Mexico’s Supreme Court rejects nearly 1,000 candidates for Judicial Election selected by the Senate

The Supreme Court of Justice of Mexico rejected on Thursday, February 6, a list of nearly 1,000 candidates for judges that the Mexican Senate sent for the Judicial Election on June 1, and which resulted from the drawing process carried out by the Board of Directors of the Senate last Monday, February 3rd.

In a brief statement, the highest court in the country reported that the ministers reviewed the issue in a private session on Thursday, but “the majority of eight votes referred to in the second transitory article of the constitutional reform on the Judicial Branch of the Federation was not reached.”

The president of the Senate, the pro-government Gerardo Fernández Noroña, said on Thursday that the decision of the Court to reject the 956 candidacies for various positions of judges of the Judicial Branch selected by the Senate “is inconsequential” since the Upper House will send the list to the National Electoral Institute, as recently resolved by the Electoral Court.

The Supreme Court has until this Friday to send the final lists of candidates to the Senate, and this, in turn, must send them to the National Electoral Institute (INE) no later than this Saturday, with a deadline of February 12, to carry out the corresponding registration, as established by the judicial reform.

“Starting from this process, ballots with the names will begin to be compiled,” said this Thursday the leader of the pro-government bench in the Chamber of Deputies, Ricardo Monreal.

As a result of the Supreme Court’s decision, the Judicial Branch would not have candidates on the ballots, which would only include those proposed by the Executive, the Legislative, judges, magistrates, and three ministers in office who are close to the ruling party, experts said.

The Evaluation Committees of the Judicial, Legislative, and Executive Branches were authorized to choose their candidates to participate in the unprecedented judicial election on June 1, but the members of the judicial commission refused to make said selection.
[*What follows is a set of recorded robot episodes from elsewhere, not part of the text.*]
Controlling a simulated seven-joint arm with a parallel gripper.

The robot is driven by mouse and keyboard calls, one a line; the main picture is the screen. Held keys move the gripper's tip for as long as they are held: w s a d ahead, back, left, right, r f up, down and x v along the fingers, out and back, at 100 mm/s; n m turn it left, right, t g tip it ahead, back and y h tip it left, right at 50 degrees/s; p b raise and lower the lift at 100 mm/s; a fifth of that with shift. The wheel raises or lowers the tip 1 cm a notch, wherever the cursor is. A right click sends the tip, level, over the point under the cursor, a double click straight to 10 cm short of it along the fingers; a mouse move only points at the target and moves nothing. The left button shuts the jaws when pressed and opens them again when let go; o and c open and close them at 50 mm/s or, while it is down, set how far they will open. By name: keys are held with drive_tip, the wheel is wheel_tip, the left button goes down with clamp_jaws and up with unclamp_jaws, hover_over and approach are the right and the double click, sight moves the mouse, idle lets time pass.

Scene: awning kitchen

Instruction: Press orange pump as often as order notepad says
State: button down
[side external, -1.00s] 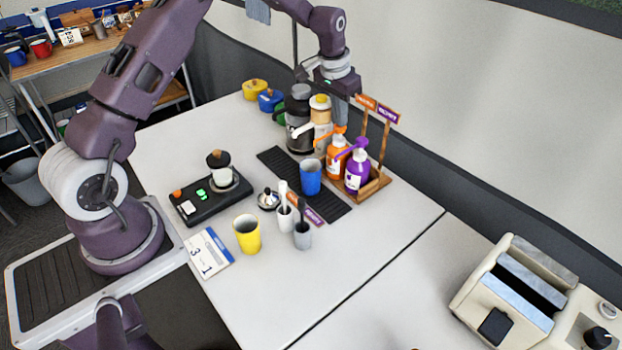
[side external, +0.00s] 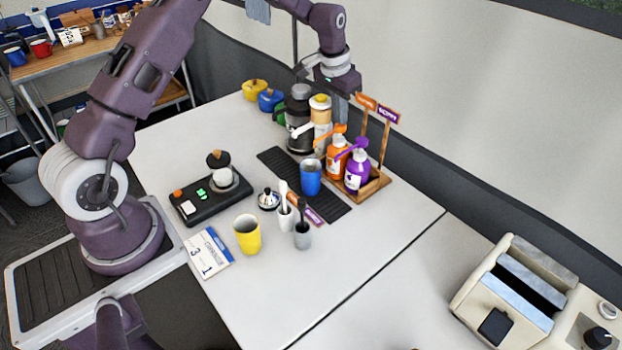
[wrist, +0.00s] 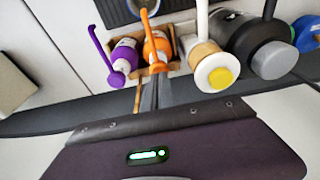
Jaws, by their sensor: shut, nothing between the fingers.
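The orange pump bottle (side external: 337,158) stands in a wooden rack, left of the purple pump bottle (side external: 357,170). In the wrist view the orange pump (wrist: 157,50) has its head close to the tips of my gripper (wrist: 150,92). My gripper (side external: 340,118) is shut and empty, above and behind the orange pump head in the side view; I cannot tell whether it touches. The order notepad (side external: 208,254) lies flat near my base and shows a 3 and a 1; its smaller writing is unreadable. A blue cup (side external: 310,177) stands before the orange bottle.
A yellow-topped bottle (side external: 320,122) and a dark flask (side external: 298,118) stand close left of the orange bottle. Signs on posts (side external: 377,106) rise behind the rack. A yellow cup (side external: 247,234), utensil holders and a black scale (side external: 210,197) stand nearer. The right front table is clear before the toaster (side external: 525,290).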

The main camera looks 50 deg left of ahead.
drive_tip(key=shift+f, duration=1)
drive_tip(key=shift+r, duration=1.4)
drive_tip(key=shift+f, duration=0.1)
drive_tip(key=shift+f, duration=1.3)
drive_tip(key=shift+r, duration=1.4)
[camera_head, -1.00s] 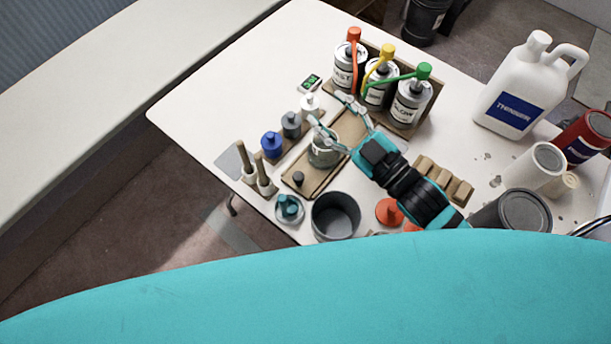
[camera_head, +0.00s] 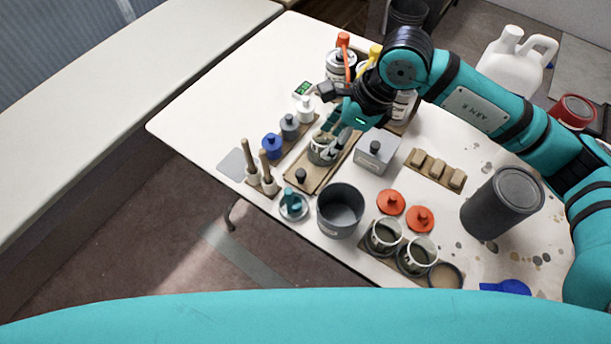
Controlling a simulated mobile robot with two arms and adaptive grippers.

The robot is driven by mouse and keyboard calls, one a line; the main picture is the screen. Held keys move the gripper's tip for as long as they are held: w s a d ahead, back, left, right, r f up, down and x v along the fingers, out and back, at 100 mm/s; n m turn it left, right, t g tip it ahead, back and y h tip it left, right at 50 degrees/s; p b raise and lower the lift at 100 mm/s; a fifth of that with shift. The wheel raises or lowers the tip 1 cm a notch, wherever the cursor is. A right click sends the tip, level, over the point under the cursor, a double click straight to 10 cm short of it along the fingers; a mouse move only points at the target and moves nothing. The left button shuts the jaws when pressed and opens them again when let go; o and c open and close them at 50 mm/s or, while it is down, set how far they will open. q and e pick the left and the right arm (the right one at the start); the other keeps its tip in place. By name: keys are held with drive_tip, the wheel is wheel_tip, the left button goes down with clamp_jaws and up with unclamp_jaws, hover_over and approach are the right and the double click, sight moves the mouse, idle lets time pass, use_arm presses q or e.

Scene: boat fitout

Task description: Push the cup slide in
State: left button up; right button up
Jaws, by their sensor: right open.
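The cup slide is a light wooden tray (camera_head: 318,184) with a raised rim, lying near the middle of the table. A small black knob (camera_head: 300,175) stands at its near end. A pale cup (camera_head: 320,153) stands on the tray. My right gripper (camera_head: 335,142) is open and points down at the cup, its fingers at the cup's far right side. I cannot tell whether they touch it. The gripper and wrist hide the tray's far end. My left gripper is not in view.
Blue, grey and white bottles (camera_head: 272,146) stand left of the tray. A grey box (camera_head: 377,152) is close on its right, and a dark pot (camera_head: 340,211) is nearer. Bare table shows at the far left.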

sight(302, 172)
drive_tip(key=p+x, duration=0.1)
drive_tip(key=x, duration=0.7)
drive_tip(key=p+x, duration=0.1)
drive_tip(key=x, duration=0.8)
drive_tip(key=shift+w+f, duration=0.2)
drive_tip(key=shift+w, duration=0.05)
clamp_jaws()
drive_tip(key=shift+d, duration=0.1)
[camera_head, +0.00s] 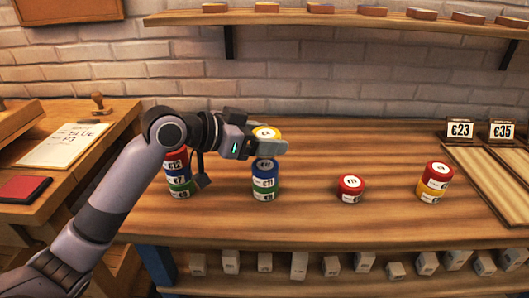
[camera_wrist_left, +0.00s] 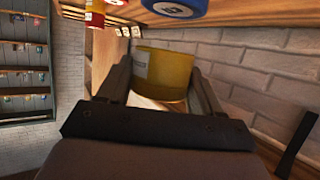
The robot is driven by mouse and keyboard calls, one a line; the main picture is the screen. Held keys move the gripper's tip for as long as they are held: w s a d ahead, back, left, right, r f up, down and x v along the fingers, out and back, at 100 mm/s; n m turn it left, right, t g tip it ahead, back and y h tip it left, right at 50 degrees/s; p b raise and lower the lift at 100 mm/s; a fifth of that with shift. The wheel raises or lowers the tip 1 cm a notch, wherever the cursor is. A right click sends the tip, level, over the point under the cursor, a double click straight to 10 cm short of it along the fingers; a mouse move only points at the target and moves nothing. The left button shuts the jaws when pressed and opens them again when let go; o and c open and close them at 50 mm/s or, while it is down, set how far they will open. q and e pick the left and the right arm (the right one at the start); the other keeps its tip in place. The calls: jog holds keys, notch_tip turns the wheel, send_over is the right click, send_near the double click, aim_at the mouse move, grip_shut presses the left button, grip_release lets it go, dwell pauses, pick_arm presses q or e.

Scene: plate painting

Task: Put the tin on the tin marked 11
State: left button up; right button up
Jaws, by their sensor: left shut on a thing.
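My left gripper (camera_head: 268,148) is shut on a yellow tin (camera_head: 266,132), which also shows between the fingers in the left wrist view (camera_wrist_left: 165,70). The gripper holds it over the middle-left stack. The top of that stack is a blue tin marked 11 (camera_head: 265,183), on a green tin (camera_head: 265,196). My right gripper is not in view.
Left of it stands a stack with a red tin marked 12 (camera_head: 175,163) on top, partly behind my arm. A lone red tin (camera_head: 351,188) and a red-on-yellow stack (camera_head: 435,181) stand to the right. Price signs (camera_head: 460,130) are at far right. Bare table lies between the stacks.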

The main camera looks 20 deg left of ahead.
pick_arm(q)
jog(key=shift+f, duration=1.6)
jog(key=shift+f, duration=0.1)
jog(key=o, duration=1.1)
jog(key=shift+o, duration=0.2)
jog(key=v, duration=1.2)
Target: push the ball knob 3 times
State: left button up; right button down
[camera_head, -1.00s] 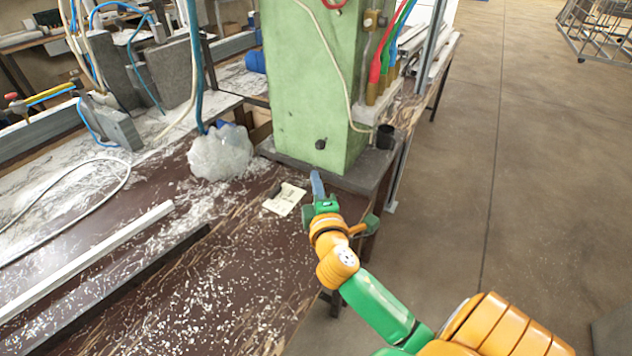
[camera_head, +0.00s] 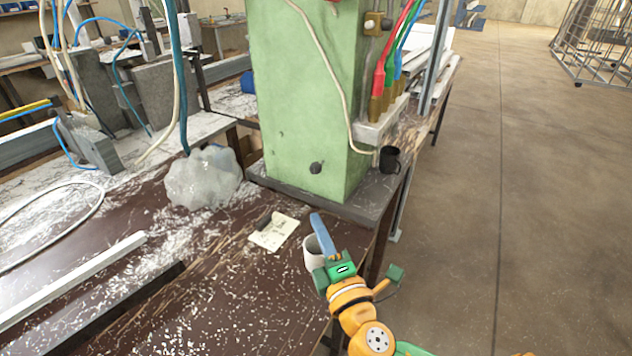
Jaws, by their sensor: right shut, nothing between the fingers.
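The ball knob (camera_head: 316,168) is a small dark round knob low on the front face of the green machine housing (camera_head: 305,95). My right gripper (camera_head: 318,220) is below the knob in the picture, over the front edge of the bench. Its blue fingers are shut with nothing between them and point up toward the housing. A gap shows between the fingertips and the knob. My left gripper is not in view.
A white cup (camera_head: 311,256) stands right behind my right gripper, partly hidden by it. A paper note (camera_head: 273,232) with a dark item lies to its left. A black mug (camera_head: 390,160) stands right of the housing. A cloudy lump (camera_head: 203,180) sits left.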

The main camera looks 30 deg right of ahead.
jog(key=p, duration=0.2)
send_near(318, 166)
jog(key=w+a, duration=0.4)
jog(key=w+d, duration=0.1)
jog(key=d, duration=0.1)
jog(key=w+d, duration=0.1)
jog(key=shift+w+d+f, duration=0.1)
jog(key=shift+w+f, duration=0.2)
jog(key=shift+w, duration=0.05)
Therefore, the Electoral Court authorized the Senate to carry out that function through a drawing of lots.

The decision of the Supreme Court comes amid tensions left by the controversial judicial reform, approved and enacted last September by the then president of Mexico Andrés Manuel López Obrador to transform the judicial power in the country, frequently accused by the former president of “corruption.”

This reform establishes that judges, magistrates, and ministers be elected by popular vote, an unprecedented measure in Mexico.